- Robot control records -
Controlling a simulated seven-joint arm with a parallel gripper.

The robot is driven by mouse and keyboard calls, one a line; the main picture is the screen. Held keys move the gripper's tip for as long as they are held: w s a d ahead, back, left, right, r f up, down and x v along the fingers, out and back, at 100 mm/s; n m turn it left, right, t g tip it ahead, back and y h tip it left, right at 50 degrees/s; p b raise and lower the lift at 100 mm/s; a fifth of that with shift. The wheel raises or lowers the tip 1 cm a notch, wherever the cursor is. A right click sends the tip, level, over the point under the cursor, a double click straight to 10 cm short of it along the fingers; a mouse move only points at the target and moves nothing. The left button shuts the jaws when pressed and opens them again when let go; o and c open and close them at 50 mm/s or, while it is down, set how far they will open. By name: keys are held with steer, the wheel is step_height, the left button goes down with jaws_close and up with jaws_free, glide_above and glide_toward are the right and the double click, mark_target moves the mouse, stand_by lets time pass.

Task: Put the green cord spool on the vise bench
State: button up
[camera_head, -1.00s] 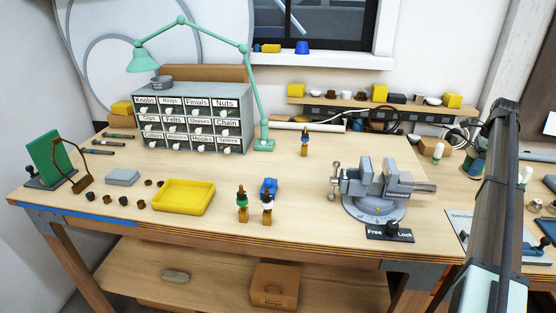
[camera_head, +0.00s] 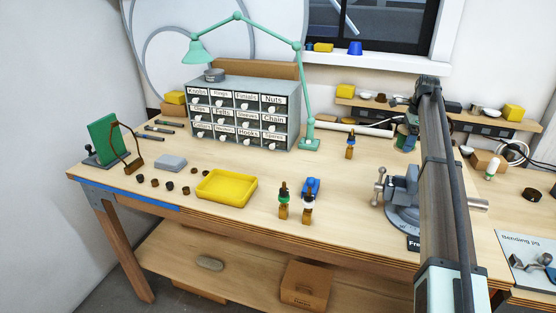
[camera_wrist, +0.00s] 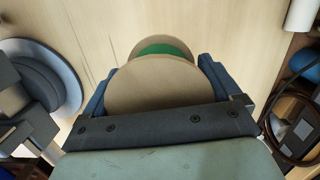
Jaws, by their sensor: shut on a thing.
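The green cord spool (camera_wrist: 154,84) has tan round flanges with green cord between them. My gripper (camera_wrist: 153,76) is shut on it in the wrist view, one dark finger on each side. In the head view the spool (camera_head: 400,142) is small and partly hidden by my arm, behind the vise. The vise bench (camera_head: 235,160) is a light wooden worktop. Its grey vise (camera_head: 402,192) stands at the right, partly covered by my arm. The spool is over the bench's back right part; I cannot tell if it touches the wood.
A bottle-like tool (camera_head: 350,146) stands left of the spool. A green lamp (camera_head: 309,143) and drawer cabinet (camera_head: 243,112) are further left. A yellow tray (camera_head: 227,188) and two small bottles are at the front. Brown cable loops (camera_wrist: 270,122) lie right of my gripper. The middle of the worktop is clear.

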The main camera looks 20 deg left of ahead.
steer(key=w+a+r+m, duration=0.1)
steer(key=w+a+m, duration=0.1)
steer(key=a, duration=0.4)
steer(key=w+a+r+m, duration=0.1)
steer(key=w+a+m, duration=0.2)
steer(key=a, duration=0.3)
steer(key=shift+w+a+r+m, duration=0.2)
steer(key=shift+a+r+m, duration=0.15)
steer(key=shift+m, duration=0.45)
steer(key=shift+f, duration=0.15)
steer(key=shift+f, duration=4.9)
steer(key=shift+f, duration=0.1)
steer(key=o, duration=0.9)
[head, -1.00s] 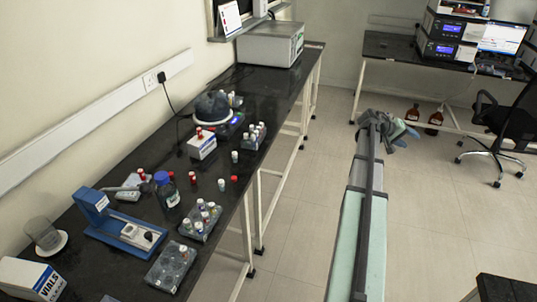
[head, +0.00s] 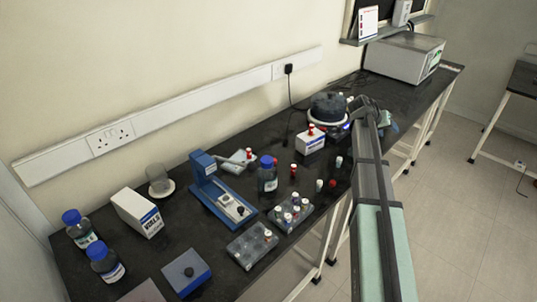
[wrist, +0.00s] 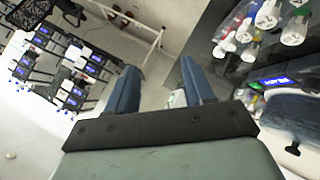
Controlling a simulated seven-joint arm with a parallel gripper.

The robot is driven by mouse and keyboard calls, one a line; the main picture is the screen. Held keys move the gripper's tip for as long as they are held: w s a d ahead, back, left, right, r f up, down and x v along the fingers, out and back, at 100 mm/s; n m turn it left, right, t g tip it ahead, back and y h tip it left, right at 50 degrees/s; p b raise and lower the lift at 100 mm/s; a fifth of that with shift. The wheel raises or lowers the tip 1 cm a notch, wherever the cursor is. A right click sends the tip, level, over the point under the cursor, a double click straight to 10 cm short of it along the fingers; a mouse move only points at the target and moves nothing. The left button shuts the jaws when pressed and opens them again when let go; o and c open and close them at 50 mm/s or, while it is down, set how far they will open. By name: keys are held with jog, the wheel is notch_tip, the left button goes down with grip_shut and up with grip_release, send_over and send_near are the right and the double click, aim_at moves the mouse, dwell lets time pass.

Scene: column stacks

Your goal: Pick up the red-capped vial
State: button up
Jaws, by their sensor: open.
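Several red-capped vials show in the head view. One dark-bodied red-capped vial (head: 294,171) stands on the black bench, with another small red-capped vial (head: 333,184) to its right. A third red cap (head: 249,153) shows by a grey device, and one red-capped vial (head: 311,129) is at a white box. I cannot tell which is meant. My gripper (head: 380,117) is over the bench's right side, beyond these vials, and hides part of what lies behind it. In the wrist view my gripper (wrist: 160,85) is open, with nothing between its fingers.
A blue-capped bottle (head: 267,177) stands close left of the dark vial. Vial racks (head: 252,247) sit near the front edge. A blue stand (head: 222,202) is further left. A dome-topped device (head: 328,106) stands behind the white box. A rack of vials (wrist: 245,35) shows upper right in the wrist view.

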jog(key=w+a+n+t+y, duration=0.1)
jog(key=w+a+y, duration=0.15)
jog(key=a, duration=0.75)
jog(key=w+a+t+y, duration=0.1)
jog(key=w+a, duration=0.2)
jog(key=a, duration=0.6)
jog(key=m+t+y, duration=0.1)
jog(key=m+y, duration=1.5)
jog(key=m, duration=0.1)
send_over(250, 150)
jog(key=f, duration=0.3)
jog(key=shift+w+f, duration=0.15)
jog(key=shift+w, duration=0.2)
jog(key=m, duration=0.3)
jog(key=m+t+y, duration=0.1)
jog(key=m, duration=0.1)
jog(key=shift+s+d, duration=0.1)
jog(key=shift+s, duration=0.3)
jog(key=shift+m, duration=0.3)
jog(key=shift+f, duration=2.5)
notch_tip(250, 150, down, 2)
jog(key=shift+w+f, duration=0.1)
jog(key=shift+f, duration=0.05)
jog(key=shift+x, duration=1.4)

- SHORT EXERCISE -
Extract the text of all the records above verbatim, excluding pictures.

- RESULT OF THE EXERCISE -
Controlling a simulated seven-joint arm with a parallel gripper.

The robot is driven by mouse and keyboard calls, one a line; the main picture is the screen. Held keys move the gripper's tip for as long as they are held: w s a d ahead, back, left, right, r f up, down and x v along the fingers, out and back, at 100 mm/s; n m turn it left, right, t g tip it ahead, back and y h tip it left, right at 50 degrees/s; p b raise and lower the lift at 100 mm/s; a fifth of that with shift. The wheel raises or lowers the tip 1 cm a notch, wherever the cursor is. A right click sends the tip, level, over the point under the cursor, a double click straight to 10 cm short of it along the fingers; a mouse move only points at the target and moves nothing. The left button shuts the jaws when pressed and opens them again when let go; o and c open and close them at 50 mm/s or, while it is down, set how far they will open. By name: keys are held with steer, the wheel is step_height, the left button goes down with jaws_close and up with jaws_free, glide_above and glide_toward are the right and the double click, mark_target moves the mouse, stand_by lets time pass.

Task: Put the green cord spool on the vise bench
State: button up
[camera_head, -1.00s] 
[camera_head, +0.00s] 
[camera_wrist, +0.00s] 
Jaws, by their sensor: shut on a thing.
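The green cord spool (camera_wrist: 154,84) has tan round flanges with green cord between them. My gripper (camera_wrist: 153,76) is shut on it in the wrist view, one dark finger on each side. In the head view the spool (camera_head: 400,142) is small and partly hidden by my arm, behind the vise. The vise bench (camera_head: 235,160) is a light wooden worktop. Its grey vise (camera_head: 402,192) stands at the right, partly covered by my arm. The spool is over the bench's back right part; I cannot tell if it touches the wood.
A bottle-like tool (camera_head: 350,146) stands left of the spool. A green lamp (camera_head: 309,143) and drawer cabinet (camera_head: 243,112) are further left. A yellow tray (camera_head: 227,188) and two small bottles are at the front. Brown cable loops (camera_wrist: 270,122) lie right of my gripper. The middle of the worktop is clear.

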The main camera looks 20 deg left of ahead.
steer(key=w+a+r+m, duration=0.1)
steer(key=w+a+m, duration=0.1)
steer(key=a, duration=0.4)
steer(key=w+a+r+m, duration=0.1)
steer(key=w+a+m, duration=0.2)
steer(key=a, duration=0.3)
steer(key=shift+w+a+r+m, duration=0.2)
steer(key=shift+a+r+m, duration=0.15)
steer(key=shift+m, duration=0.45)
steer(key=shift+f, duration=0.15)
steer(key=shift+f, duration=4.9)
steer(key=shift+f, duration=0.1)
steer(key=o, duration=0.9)
[head, -1.00s] 
[head, +0.00s] 
[wrist, +0.00s] 
Controlling a simulated seven-joint arm with a parallel gripper.

The robot is driven by mouse and keyboard calls, one a line; the main picture is the screen. Held keys move the gripper's tip for as long as they are held: w s a d ahead, back, left, right, r f up, down and x v along the fingers, out and back, at 100 mm/s; n m turn it left, right, t g tip it ahead, back and y h tip it left, right at 50 degrees/s; p b raise and lower the lift at 100 mm/s; a fifth of that with shift. The wheel raises or lowers the tip 1 cm a notch, wherever the cursor is. A right click sends the tip, level, over the point under the cursor, a double click straight to 10 cm short of it along the fingers; a mouse move only points at the target and moves nothing. The left button shuts the jaws when pressed and opens them again when let go; o and c open and close them at 50 mm/s or, while it is down, set how far they will open. By name: keys are held with jog, the wheel is notch_tip, the left button goes down with grip_shut and up with grip_release, send_over and send_near are the right and the double click, aim_at moves the mouse, dwell lets time pass.

Scene: column stacks

Your goal: Pick up the red-capped vial
State: button up
Jaws, by their sensor: open.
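Several red-capped vials show in the head view. One dark-bodied red-capped vial (head: 294,171) stands on the black bench, with another small red-capped vial (head: 333,184) to its right. A third red cap (head: 249,153) shows by a grey device, and one red-capped vial (head: 311,129) is at a white box. I cannot tell which is meant. My gripper (head: 380,117) is over the bench's right side, beyond these vials, and hides part of what lies behind it. In the wrist view my gripper (wrist: 160,85) is open, with nothing between its fingers.
A blue-capped bottle (head: 267,177) stands close left of the dark vial. Vial racks (head: 252,247) sit near the front edge. A blue stand (head: 222,202) is further left. A dome-topped device (head: 328,106) stands behind the white box. A rack of vials (wrist: 245,35) shows upper right in the wrist view.

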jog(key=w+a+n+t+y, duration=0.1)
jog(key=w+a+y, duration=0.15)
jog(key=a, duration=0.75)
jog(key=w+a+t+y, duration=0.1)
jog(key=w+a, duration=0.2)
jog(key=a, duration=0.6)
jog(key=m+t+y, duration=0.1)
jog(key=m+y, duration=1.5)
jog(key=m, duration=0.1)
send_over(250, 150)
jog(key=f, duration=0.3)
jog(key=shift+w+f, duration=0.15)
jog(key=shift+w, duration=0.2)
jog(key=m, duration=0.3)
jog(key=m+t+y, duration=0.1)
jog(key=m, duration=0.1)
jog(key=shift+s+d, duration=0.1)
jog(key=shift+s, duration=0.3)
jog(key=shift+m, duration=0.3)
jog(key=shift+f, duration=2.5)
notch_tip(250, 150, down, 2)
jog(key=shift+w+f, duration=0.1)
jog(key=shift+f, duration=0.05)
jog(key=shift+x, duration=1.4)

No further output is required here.